Ocorre que a epopeia ainda não terminou.
Precisamos ficar atentos à sua tramitação no Senado. Novas exceções estão à
espreita. A pior seria a submissão aos apelos de governadores e prefeitos –
apoiados por tributaristas – em prol da autonomia para estabelecer as regras do
imposto em cada Estado ou município. Isso restabeleceria o caos que hoje
impera, especialmente no ICMS. O IVA precisa ser uniforme em todo o território
nacional. É assim que funciona na grande maioria dos 174 países onde vigora o
modelo, incluindo todas as nações ricas que o adotam.

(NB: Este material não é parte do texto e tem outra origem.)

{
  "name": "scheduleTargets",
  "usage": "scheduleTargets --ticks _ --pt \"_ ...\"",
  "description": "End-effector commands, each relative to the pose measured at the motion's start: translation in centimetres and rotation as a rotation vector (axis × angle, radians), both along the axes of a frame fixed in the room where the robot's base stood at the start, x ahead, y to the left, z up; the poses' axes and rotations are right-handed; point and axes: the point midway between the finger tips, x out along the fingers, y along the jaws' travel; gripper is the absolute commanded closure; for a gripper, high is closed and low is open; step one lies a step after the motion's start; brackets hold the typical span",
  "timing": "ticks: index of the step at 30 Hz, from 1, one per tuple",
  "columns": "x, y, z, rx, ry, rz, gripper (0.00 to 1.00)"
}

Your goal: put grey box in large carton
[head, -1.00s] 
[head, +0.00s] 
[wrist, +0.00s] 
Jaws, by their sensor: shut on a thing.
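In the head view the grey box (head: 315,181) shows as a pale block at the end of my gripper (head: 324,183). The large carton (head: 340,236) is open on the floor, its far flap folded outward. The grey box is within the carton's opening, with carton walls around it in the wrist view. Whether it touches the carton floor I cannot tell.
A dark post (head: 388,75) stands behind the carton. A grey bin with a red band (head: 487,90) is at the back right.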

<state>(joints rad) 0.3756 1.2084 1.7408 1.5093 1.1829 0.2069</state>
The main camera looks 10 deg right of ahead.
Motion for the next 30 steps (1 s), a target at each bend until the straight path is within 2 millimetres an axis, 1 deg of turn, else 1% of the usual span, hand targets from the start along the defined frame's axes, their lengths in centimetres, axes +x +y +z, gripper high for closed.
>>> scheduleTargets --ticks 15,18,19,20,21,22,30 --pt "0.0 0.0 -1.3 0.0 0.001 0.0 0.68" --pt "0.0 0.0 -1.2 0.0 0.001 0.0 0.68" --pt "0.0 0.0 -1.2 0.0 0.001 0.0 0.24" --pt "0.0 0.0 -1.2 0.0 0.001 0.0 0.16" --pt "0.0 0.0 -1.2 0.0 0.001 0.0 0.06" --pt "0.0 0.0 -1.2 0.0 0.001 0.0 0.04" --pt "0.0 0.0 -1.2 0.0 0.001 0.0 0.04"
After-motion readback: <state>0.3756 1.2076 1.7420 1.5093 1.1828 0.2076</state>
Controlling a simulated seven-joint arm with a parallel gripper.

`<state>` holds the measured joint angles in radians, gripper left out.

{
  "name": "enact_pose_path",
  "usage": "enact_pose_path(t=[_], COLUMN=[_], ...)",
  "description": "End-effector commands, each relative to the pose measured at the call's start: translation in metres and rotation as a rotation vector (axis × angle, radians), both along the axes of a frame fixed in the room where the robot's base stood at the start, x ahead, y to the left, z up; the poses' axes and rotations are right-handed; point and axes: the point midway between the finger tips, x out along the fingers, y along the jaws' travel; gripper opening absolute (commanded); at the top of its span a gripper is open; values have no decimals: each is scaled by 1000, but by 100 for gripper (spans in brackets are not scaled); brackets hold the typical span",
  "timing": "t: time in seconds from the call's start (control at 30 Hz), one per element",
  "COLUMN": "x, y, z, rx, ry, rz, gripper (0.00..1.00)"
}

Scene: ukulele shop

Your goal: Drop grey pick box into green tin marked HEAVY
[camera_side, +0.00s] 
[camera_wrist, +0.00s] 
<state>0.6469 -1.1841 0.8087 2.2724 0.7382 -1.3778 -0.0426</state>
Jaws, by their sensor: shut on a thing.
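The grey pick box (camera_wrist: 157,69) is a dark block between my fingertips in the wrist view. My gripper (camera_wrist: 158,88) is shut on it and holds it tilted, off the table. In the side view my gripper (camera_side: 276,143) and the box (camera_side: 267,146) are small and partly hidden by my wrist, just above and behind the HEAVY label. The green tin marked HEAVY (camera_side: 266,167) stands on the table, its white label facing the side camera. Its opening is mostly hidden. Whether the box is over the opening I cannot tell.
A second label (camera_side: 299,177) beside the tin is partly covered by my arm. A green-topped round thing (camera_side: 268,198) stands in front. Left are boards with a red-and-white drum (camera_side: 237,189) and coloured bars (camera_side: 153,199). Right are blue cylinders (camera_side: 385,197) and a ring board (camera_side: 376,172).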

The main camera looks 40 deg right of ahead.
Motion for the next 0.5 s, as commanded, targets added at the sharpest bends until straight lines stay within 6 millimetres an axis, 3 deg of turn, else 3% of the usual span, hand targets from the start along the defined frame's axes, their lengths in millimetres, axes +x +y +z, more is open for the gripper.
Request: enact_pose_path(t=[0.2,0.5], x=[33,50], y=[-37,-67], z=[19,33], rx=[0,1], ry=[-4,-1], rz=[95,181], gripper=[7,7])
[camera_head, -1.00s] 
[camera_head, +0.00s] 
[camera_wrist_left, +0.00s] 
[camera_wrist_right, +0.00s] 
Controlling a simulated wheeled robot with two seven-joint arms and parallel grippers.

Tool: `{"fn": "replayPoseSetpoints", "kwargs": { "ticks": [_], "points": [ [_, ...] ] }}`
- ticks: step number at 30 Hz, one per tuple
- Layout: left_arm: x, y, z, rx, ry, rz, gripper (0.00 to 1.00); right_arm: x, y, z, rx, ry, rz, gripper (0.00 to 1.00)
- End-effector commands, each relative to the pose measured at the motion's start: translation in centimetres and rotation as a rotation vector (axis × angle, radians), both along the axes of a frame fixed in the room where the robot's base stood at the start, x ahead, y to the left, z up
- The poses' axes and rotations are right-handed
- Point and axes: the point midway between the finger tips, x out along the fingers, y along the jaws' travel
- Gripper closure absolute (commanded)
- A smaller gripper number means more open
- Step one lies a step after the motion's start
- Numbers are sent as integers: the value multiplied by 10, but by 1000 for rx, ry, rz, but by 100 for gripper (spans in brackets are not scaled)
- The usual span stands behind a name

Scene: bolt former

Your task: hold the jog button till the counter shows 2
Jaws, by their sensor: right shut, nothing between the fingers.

Países federados que implementaram o IVA
enfrentaram o dilema entre manter a autonomia das esferas de governo ou
renunciar a ela em benefício da prosperidade, levando em conta seu efeito na
expansão da atividade econômica e da riqueza do país. A Alemanha, uma das
federações mais fortes do mundo, escolheu a prosperidade. Seus Estados não
gozam de autonomia para dispor sobre regras tributárias. Afinal, a função
básica do Estado moderno e da democracia é propiciar as condições para o
crescimento sustentado da renda per capita e do bem-estar da sociedade.
Alguns tributaristas continuam a defender a
autonomia dos Estados e municípios. Afirmam que a reforma destruiria o pacto
federativo. Não percebem que esses entes terão autonomia para fixar a alíquota
do imposto em seus territórios. Há quem sustente que a República de Weimar
enfraqueceu a autonomia dos Estados alemães, o que teria contribuído para a
ascensão do nazismo e de Hitler. Trata-se de uma interpretação que não se
compadece com a história do respectivo período.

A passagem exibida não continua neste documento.